> [YOUR GOAL]:
Reproduce precisely the lines of the listing below, starting with the line that contains "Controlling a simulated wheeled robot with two" and stopping after the line that contains "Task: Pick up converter"; include nothing else.
--- Begin ---
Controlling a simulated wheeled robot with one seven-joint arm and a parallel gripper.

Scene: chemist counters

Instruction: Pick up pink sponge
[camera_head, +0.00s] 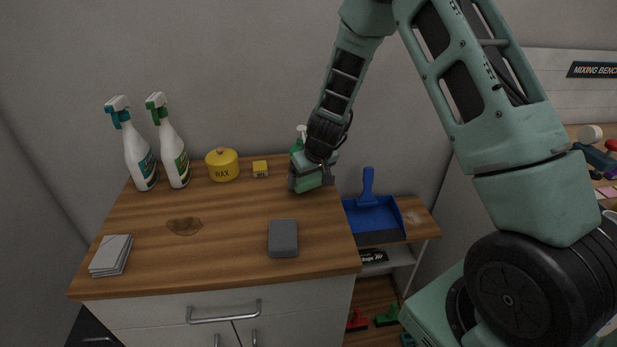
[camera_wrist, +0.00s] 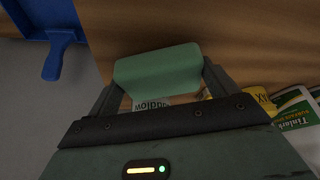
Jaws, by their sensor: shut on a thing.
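My gripper (camera_head: 311,183) is at the back right of the wooden counter, shut on a green block. The green block (camera_wrist: 158,70) has rounded edges and sits between the two fingertips in the wrist view. It is above the counter top in that view, but I cannot tell how far. I see no pink sponge on this counter. A small flat pink thing (camera_head: 607,191) lies on the bench at the far right edge; I cannot tell what it is.
A blue dustpan (camera_head: 375,218) lies on a lower shelf.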

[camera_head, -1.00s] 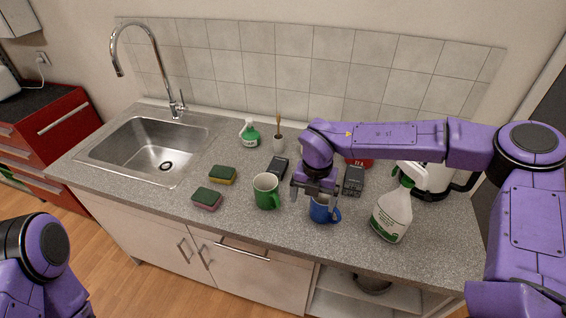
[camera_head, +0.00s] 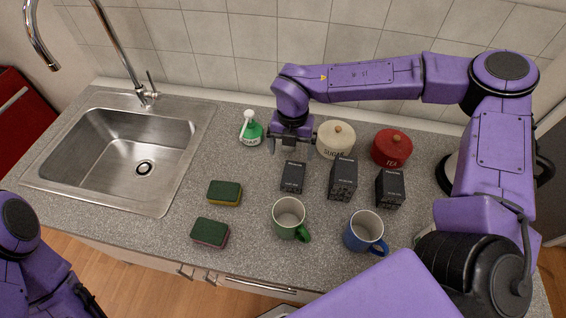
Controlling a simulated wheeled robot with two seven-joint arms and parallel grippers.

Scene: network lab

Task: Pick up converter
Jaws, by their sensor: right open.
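Three small black boxes with pale print stand in a row on the grey counter: a left one (camera_head: 293,177), a middle one (camera_head: 343,181) and a right one (camera_head: 390,189). They look like the converters; I cannot read their print well enough to tell them apart. My right gripper (camera_head: 295,151) is open and empty, pointing down just behind the left box. I cannot tell how high above the counter it is. My left arm is at the lower left, away from the boxes; its gripper (camera_head: 88,302) shows only as a dark part at the bottom edge.
A green mug (camera_head: 288,215) and a blue mug (camera_head: 364,232) stand in front of the boxes. Sugar (camera_head: 337,140) and tea (camera_head: 391,149) jars stand behind. Two sponges (camera_head: 225,193) lie left, a green bottle (camera_head: 251,131) behind. The sink (camera_head: 130,153) is far left.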

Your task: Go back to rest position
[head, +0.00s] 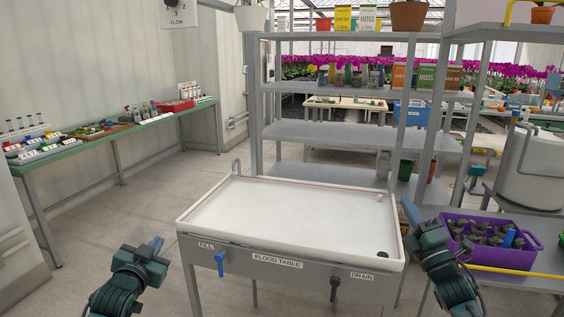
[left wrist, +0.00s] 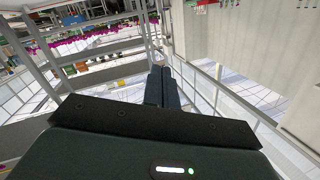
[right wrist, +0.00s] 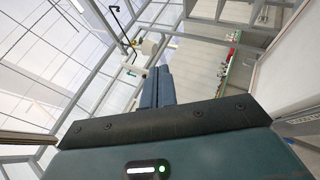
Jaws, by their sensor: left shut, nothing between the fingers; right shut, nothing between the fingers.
--- End ---
> [OUTPUT BELOW]:
Controlling a simulated wheeled robot with two seven-joint arms and parallel grippers.

Scene: network lab

Task: Pick up converter

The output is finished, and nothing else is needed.